Phishing most commonly occurs when one receives an email from an imposter, and the imposter tries to get their target to turn over information. Usually, you are redirected to a fake webpage where you are directed to log in, and you accidentally enter your true credentials/payment info into the website. That website then logs this information, and will use it to hack into your accounts and to get control over your credit card.
What it does
We designed PhishingNet, a Chrome extension which uses Deep Natural Language Processing and checks if a website has a valid HTTPS certificate to detect phishing. The extension provides an icon in the toolbar which the user can click on to see if a website is a phishing website or not.
Frameworks Used/How we built it
- User opens up website
- User clicks on our browser extension, and the popup is shown on the screen.
- The extension captures the URL and sends it over a POST request to our scraper API, which scrapes the HTML from the page and sends it back.
- The extension parses the HTML to find the main paragraphs, which are the most telling in detecting phishing.
- The extension then sends the main paragraphs to the machine learning API, which returns a phishing prediction and its confidence that it is correct.
- We check if the site has a valid HTTPS certificate.
- The popup now shows the user a summary of the information, and an overall decision for whether the site is phishing or not.
Challenges we ran into
- We initially planned on scraping the HTML locally (client side), but we realized that it would cause a lag. We resolved this through doing this on a server (hosted by Heroku) that would scrape the HTML.
- We were unsure about which platform we should use to create the model. We initially planned on using IBM Watson's Text Classifier, however we had issues with launching our model on there. Furthermore, this was hard to scale, as IBM charges per request (a relatively expensive amount), along with a fee for an account or training. Because of this, we chose to use Microsoft's open source ML.NET framework to train the model. We then used DigitalOcean to host this API, which is open for use by other developers.

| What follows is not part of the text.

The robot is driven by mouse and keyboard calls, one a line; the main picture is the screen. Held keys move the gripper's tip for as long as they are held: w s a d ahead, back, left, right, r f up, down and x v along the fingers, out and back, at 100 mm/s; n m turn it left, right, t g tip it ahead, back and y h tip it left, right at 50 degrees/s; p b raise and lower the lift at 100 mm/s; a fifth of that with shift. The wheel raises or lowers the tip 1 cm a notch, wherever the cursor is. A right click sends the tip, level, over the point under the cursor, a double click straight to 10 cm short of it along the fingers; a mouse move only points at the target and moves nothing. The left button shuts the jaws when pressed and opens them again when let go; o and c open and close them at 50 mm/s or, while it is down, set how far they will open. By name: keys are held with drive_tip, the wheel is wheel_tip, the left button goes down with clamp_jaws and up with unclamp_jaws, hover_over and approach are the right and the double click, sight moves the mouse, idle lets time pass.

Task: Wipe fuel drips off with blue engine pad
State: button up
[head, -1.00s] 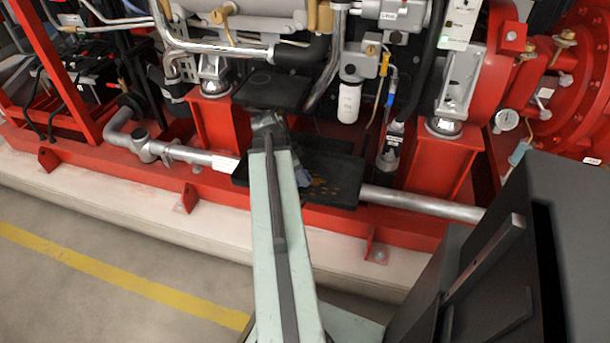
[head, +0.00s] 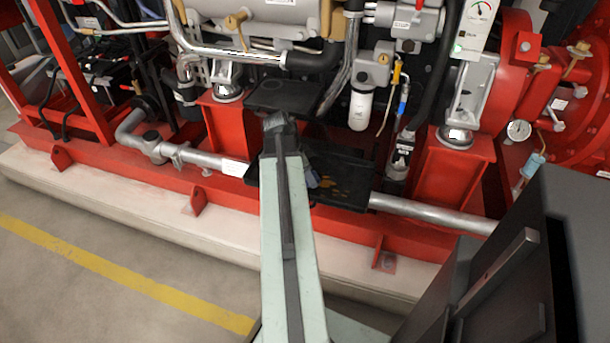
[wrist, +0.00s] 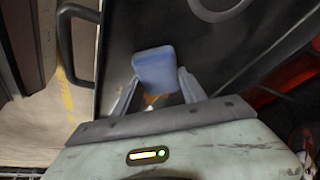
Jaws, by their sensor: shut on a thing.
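The blue pad (wrist: 155,70) is gripped between the two fingers of my gripper (wrist: 158,80) in the wrist view. A small bluish part at the gripper end (head: 312,179) shows beside my arm in the head view. The black drip tray (head: 345,168) lies under the engine, partly hidden by my arm. Orange-yellow fuel drips (head: 330,188) lie on the tray, right of my arm. In the wrist view, a little orange (wrist: 150,99) shows between the fingers, below the pad. Whether the pad touches the tray cannot be told.
A black plate (head: 285,95) sits above the tray, close to my arm. A grey pipe (head: 430,211) runs along the red frame (head: 330,222). A white filter (head: 360,108) hangs at the upper right of the tray. The floor with its yellow line (head: 120,272) is clear.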

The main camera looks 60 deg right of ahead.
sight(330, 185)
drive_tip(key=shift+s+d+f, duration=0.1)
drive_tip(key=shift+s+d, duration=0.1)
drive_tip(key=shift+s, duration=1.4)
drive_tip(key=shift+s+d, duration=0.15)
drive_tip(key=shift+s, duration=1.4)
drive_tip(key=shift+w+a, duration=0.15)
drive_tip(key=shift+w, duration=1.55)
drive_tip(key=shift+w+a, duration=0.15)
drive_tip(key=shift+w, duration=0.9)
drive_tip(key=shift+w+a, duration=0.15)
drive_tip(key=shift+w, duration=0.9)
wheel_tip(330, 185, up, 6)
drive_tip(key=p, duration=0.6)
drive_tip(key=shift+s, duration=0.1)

Accomplishments that we're proud of
- We were able to create a fully functional extension, which we're releasing to the Chrome Web Store (hopefully our submission to the web store is approved in time for judging).
- We made an application that could scale, and used open source frameworks that are known for reliability
- We created two APIs that we integrated into our extension, which we made open source. This means that we can get improvements from the community, and others will be able to use our work in their own code. Furthermore, we are allowing other developers to build similar solutions with our APIs, furthering the fight against phishing.
What we learned
What's next for PhishingNet
We are in the process of publishing version 1.0.0 to the chrome web store. We have run UX tests on our family and integrated their feedback in this extension. In the future, we hope to train our model on different languages, to ensure that this project can scale globally.